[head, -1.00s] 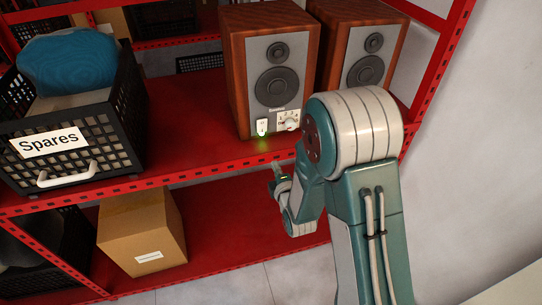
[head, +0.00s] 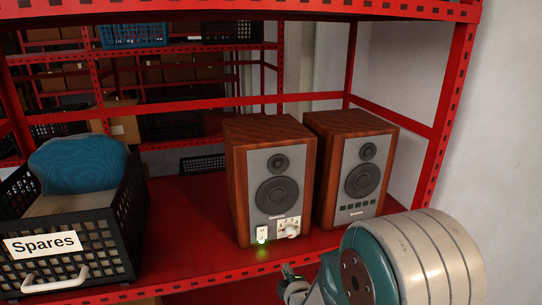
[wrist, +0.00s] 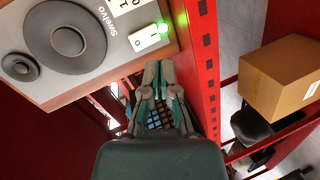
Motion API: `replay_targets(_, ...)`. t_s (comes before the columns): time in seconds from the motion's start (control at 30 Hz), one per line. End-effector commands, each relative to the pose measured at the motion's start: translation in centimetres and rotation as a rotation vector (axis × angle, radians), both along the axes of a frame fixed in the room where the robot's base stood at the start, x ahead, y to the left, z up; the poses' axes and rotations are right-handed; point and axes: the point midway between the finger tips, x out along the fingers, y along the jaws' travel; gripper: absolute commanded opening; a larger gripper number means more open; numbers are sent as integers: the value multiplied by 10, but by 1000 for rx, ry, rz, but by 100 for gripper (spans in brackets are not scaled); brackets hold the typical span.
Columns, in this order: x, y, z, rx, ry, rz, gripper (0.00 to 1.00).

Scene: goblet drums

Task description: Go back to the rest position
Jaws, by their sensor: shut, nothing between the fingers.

** WORK TO COMPLETE **
Restate the whole listing above exactly, except for its images.

** RESPONSE TO THE TASK **
[head, -1.00s] 
[head, +0.00s] 
[wrist, +0.00s] 
Motion API: `replay_targets(_, ...)`. t_s (comes before the columns): time in seconds from the motion's start (control at 30 Hz), one per line. End-effector commands, each relative to the pose measured at the motion's start: translation in centimetres and rotation as a rotation vector (axis × angle, radians), both along the axes of a frame fixed in the room where the robot's base stood at the start, x ahead, y to the left, z up; the poses' axes and rotations are right-handed; point and axes: the point midway between the finger tips, x out along the fingers, y along the jaws' travel; gripper: absolute commanded opening; a larger gripper number means more open; numbers are sent as integers: the value multiplied by 10, but by 1000 for rx, ry, rz, but by 100 for gripper (spans in brackets are not scaled); brackets hold the typical span.
Columns, in this order: x, y, z, rx, ry, rz, gripper (0.00 to 1.00).

Scene: goblet drums

Task description: Go back to the rest position
Jaws, by their sensor: shut, nothing between the fingers.

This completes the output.